▶ **WHAT YOU HAVE TO DO**:
Locate the string "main" in the records below. Copy every line where it occurs.

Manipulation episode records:
---+---
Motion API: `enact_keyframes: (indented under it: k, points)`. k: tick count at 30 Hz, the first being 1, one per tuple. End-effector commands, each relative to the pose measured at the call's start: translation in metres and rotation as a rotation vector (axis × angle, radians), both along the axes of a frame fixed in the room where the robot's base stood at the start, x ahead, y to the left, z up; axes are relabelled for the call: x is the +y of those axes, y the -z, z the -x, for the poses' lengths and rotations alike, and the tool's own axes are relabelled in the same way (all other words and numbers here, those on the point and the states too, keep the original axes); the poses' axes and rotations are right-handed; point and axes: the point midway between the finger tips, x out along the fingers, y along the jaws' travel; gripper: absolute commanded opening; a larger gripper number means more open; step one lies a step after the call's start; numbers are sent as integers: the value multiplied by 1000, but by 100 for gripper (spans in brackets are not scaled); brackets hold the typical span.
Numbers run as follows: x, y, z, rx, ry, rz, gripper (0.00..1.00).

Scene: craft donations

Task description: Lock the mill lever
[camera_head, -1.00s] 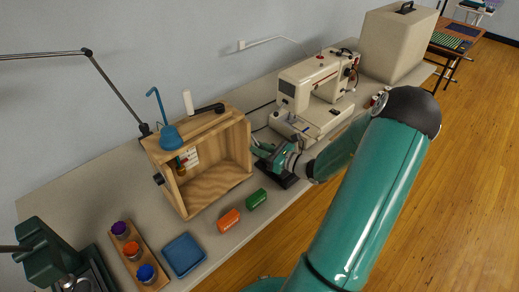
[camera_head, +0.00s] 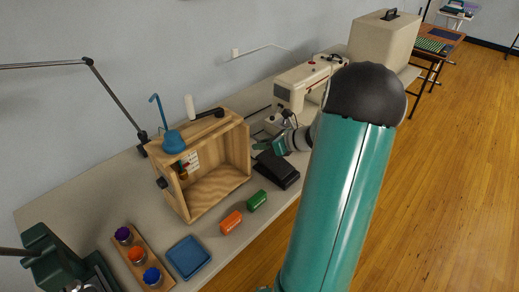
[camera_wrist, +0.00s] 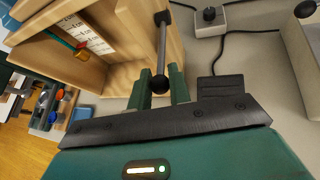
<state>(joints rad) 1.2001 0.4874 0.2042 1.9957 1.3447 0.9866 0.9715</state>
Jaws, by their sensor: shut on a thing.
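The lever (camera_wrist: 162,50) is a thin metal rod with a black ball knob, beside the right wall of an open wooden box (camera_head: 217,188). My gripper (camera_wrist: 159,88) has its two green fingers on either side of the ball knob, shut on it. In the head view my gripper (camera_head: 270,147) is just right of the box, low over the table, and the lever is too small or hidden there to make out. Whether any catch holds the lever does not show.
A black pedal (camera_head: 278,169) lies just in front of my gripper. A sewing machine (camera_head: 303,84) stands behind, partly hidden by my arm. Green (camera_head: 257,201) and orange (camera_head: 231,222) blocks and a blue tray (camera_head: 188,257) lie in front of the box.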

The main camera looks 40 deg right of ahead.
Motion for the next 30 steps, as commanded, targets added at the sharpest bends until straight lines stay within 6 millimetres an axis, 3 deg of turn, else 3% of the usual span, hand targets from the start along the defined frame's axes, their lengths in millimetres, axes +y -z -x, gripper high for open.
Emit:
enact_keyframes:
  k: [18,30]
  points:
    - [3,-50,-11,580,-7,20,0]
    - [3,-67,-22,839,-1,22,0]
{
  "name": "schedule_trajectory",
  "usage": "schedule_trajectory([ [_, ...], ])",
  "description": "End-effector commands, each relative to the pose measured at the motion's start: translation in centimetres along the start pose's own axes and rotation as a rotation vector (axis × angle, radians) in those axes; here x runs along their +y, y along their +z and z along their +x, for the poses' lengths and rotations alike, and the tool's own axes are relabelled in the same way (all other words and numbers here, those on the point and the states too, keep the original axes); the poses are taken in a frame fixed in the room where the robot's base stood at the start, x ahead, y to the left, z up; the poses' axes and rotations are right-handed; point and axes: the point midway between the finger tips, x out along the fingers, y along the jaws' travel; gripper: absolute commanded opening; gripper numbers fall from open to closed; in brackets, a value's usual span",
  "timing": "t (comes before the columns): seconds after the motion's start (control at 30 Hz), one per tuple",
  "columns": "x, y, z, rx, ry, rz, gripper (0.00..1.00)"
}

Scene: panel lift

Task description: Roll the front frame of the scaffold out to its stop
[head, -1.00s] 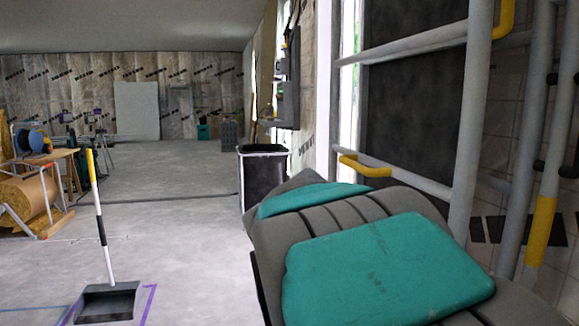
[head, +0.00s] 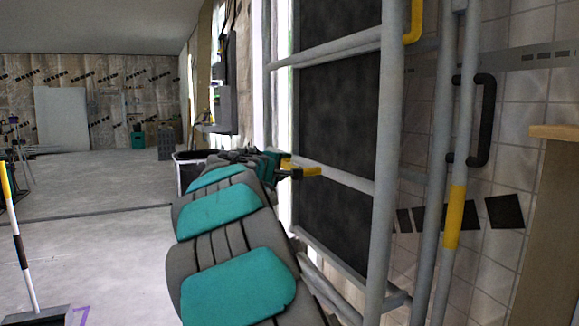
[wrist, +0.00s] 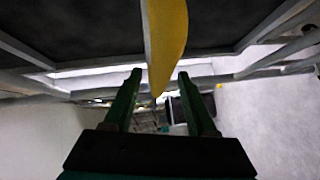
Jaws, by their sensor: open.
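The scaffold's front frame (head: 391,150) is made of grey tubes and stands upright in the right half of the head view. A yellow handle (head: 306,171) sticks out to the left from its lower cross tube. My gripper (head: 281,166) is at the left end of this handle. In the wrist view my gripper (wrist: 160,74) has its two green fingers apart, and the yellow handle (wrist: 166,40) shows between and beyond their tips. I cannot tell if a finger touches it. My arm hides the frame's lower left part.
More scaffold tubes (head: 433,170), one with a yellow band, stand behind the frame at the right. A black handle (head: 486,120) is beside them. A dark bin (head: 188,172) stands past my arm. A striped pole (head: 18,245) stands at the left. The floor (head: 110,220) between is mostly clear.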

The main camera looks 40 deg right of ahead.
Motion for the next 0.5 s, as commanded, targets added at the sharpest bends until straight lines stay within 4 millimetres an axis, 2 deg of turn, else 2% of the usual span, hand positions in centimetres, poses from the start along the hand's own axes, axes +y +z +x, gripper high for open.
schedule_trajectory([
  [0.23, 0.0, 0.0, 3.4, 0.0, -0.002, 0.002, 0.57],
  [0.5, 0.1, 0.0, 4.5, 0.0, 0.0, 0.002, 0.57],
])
---+---
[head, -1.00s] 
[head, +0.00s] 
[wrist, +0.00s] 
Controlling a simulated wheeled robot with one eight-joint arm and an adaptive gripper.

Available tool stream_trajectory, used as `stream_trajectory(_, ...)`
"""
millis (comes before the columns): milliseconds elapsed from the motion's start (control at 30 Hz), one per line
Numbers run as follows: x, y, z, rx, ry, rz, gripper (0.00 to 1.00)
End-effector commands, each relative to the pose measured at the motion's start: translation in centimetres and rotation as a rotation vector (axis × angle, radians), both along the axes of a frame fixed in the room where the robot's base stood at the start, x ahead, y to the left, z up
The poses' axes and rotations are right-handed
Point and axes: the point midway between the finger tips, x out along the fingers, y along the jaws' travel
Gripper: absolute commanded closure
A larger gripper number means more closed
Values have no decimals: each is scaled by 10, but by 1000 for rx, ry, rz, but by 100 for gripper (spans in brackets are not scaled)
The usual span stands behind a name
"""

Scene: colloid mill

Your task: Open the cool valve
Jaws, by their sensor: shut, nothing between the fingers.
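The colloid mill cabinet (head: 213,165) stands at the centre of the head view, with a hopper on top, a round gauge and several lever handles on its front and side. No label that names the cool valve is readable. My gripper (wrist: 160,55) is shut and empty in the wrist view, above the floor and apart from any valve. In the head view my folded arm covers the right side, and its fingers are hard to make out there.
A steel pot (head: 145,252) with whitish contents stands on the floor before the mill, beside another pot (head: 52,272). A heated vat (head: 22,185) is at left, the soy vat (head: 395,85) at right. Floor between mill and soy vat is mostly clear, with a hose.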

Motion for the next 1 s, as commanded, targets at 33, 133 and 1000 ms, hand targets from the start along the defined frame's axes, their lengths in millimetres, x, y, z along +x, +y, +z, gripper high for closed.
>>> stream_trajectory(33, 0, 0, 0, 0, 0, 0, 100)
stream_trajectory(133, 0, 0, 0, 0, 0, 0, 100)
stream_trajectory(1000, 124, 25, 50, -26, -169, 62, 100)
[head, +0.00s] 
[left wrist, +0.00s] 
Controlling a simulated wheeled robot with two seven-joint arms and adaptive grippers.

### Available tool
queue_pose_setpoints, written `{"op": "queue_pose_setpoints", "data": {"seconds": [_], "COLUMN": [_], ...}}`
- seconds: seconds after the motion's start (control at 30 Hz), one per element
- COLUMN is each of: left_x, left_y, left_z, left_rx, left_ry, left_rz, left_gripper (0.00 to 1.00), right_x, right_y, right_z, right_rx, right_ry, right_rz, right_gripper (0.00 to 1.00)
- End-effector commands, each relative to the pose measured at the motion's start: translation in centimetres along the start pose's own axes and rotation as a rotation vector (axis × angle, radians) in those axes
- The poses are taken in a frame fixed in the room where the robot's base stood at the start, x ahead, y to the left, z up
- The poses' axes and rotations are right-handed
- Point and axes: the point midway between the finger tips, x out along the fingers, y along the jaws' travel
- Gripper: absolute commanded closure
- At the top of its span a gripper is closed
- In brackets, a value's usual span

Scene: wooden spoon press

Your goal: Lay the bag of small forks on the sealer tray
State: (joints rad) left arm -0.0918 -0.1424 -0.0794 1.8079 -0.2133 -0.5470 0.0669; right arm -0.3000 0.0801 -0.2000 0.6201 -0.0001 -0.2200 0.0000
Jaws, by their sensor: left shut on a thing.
---+---
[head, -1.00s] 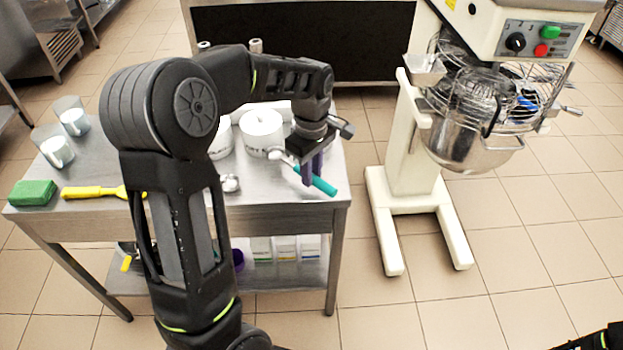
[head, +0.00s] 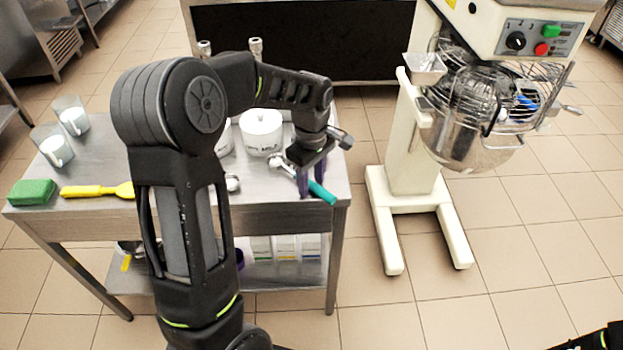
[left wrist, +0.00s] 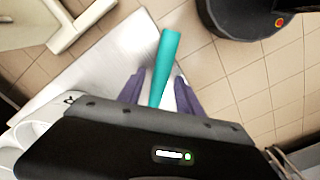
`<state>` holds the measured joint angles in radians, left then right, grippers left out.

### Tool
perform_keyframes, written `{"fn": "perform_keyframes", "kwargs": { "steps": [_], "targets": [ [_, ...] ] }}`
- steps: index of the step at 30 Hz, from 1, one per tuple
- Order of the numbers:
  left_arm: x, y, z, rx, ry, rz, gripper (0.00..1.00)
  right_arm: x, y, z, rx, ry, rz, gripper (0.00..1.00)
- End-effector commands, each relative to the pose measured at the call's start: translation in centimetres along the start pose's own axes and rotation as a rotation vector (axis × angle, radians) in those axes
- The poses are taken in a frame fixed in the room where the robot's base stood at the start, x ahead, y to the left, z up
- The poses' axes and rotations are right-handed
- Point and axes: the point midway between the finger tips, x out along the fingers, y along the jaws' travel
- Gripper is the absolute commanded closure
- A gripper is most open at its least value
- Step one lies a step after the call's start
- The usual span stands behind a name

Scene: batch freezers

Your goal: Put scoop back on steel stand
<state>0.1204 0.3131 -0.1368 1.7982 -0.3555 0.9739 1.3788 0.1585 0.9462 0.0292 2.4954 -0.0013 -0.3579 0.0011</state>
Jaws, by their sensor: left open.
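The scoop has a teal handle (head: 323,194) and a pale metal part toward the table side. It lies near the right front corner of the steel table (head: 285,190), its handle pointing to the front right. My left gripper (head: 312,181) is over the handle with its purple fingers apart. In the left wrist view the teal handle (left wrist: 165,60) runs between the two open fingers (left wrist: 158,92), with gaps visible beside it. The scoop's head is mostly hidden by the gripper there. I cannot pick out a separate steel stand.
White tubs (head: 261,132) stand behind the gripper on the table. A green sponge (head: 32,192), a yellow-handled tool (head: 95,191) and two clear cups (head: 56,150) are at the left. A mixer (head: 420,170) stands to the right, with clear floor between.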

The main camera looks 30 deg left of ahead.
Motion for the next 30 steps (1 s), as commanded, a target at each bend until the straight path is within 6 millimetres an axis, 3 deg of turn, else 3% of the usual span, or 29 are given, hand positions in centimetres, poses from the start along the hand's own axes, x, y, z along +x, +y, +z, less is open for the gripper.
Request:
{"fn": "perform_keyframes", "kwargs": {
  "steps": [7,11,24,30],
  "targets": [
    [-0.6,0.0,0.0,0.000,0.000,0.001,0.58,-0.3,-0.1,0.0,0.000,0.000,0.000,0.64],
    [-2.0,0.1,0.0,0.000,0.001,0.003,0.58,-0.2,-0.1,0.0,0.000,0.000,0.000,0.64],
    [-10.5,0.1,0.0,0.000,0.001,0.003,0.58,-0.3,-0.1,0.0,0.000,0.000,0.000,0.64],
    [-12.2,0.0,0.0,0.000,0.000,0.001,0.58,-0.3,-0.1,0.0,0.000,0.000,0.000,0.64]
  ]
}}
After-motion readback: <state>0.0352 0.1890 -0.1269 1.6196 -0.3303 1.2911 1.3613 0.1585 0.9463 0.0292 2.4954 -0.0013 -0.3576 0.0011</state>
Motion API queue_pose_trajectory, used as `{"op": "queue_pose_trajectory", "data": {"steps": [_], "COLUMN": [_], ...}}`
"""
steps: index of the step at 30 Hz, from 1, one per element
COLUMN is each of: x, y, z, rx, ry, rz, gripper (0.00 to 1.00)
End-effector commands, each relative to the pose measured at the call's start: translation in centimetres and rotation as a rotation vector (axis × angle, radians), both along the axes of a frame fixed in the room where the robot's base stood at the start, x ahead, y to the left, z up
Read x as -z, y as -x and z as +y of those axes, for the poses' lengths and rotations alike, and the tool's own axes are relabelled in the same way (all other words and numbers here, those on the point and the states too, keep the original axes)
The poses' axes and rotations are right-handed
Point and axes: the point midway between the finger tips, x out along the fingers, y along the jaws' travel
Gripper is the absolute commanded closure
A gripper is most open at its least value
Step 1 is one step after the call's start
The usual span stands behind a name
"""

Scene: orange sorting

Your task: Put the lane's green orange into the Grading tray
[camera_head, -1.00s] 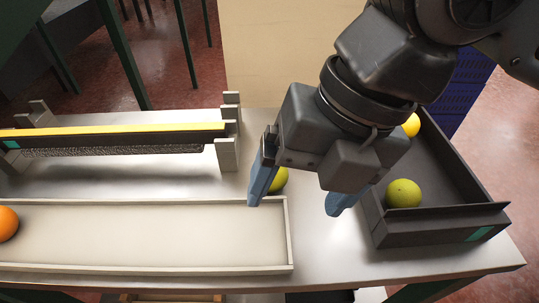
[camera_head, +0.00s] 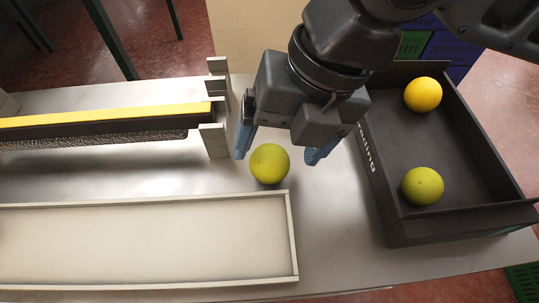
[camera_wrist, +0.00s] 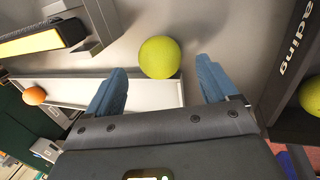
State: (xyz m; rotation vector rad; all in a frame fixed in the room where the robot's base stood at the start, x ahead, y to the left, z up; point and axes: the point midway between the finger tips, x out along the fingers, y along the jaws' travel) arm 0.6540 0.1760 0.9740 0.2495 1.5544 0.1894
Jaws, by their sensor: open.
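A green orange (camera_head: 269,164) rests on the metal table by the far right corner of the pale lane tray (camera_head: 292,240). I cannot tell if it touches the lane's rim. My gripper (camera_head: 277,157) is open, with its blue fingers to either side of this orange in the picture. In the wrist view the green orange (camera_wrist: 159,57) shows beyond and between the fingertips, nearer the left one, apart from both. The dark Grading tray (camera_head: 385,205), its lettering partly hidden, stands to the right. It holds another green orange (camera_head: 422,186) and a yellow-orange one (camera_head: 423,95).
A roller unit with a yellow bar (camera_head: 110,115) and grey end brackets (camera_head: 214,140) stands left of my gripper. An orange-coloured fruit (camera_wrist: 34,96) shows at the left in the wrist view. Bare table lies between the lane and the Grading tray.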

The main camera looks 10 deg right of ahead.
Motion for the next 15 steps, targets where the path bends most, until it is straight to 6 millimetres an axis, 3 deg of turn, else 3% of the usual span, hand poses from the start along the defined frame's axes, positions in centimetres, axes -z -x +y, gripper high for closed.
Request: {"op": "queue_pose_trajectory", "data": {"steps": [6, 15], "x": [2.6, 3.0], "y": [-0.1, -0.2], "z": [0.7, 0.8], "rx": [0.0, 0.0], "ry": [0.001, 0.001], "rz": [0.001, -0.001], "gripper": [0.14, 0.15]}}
---+---
▶ **CORRECT RESPONSE**:
The main camera looks 40 deg right of ahead.
The main camera looks 40 deg right of ahead.
The main camera looks 30 deg left of ahead.
The main camera looks 10 deg right of ahead.

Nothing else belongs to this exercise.